Using send() on UDP socket -- is it intended?

[SkyArbor]

Hi, I noticed speederv2_wepoll.exe using send() when sending packet to remote server, and using sendto() when sending packet to local OpenVPN server, and I'm wondering the reason behind it.

（calling sendto()）

（calling `send()`）

Calling send() introduces a special behaviour on my Windows OS. After OpenVPN changes the route table, the socket itself ignores the change and uses original route. Say, I used client side config in this guide without additional changes to my route table, and my OpenVPN server pushed redirect-gateway def1 option to client. It still worked perfectly.

A simple script can be used to reproduce this behaviour:

import os
import socket
from time import sleep

if __name__ == "__main__":
    s = socket.socket(socket.AF_INET, socket.SOCK_DGRAM, socket.IPPROTO_UDP)
    s.connect(('8.8.8.8', 10086))
    while True:
        s.send(b'abcd')
        sleep(1)

Run the script and then connect OpenVPN, OpenVPN won't be able to catch its traffic. Packets still fly to 8.8.8.8, and bypasses the OpenVPN server.

In a word, Using send() strangely avoids OpenVPN hijacking UDPspeeder 's traffic. Is it the reason of using send()? Whether or not, I suggest adding comment to source code. I can't find documentation about this behaviour. It may be changed in the future.

[wangyu-]

In a word, Using send() strangely avoids OpenVPN hijacking UDPspeeder 's traffic.
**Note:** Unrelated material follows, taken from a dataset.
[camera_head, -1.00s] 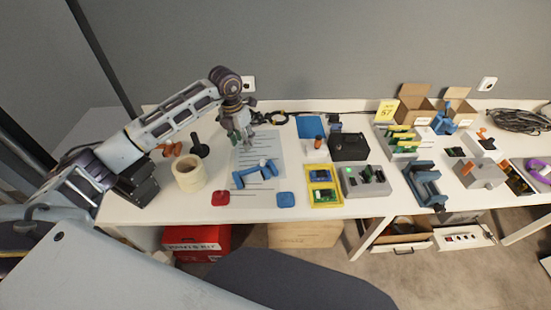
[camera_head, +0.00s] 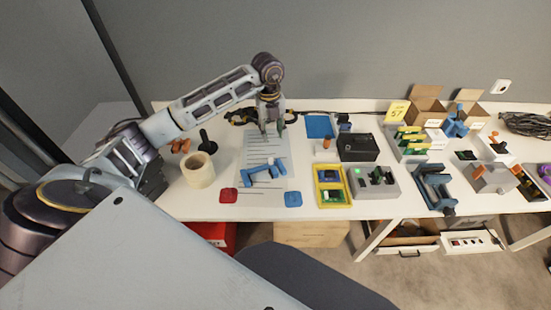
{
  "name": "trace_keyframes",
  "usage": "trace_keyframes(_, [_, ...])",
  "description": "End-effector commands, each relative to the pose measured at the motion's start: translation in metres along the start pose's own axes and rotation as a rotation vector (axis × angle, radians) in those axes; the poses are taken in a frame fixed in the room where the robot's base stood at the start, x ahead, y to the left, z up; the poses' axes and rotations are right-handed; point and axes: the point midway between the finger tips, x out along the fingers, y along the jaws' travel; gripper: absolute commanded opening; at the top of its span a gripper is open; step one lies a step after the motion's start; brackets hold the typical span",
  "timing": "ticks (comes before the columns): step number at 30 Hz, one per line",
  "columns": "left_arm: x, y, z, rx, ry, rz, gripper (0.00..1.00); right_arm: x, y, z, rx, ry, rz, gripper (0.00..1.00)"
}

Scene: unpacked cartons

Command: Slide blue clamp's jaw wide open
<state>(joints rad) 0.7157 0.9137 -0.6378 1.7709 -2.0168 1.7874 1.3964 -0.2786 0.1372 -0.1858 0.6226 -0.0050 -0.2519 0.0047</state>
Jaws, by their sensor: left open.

Is it the reason of using send()?

No that's not the reason.   I suggest always adding routing exceptions to avoid openvpn hijacking UDPspeeder's traffic, instead of relying on this behavior.

The reason I use send (or connected socket) for some codes is to make the programming a bit easier for me.

Some other codes are forced to use sendto, since that's needed for communicate with multiple remote points.

Theoretically I can always use sendto.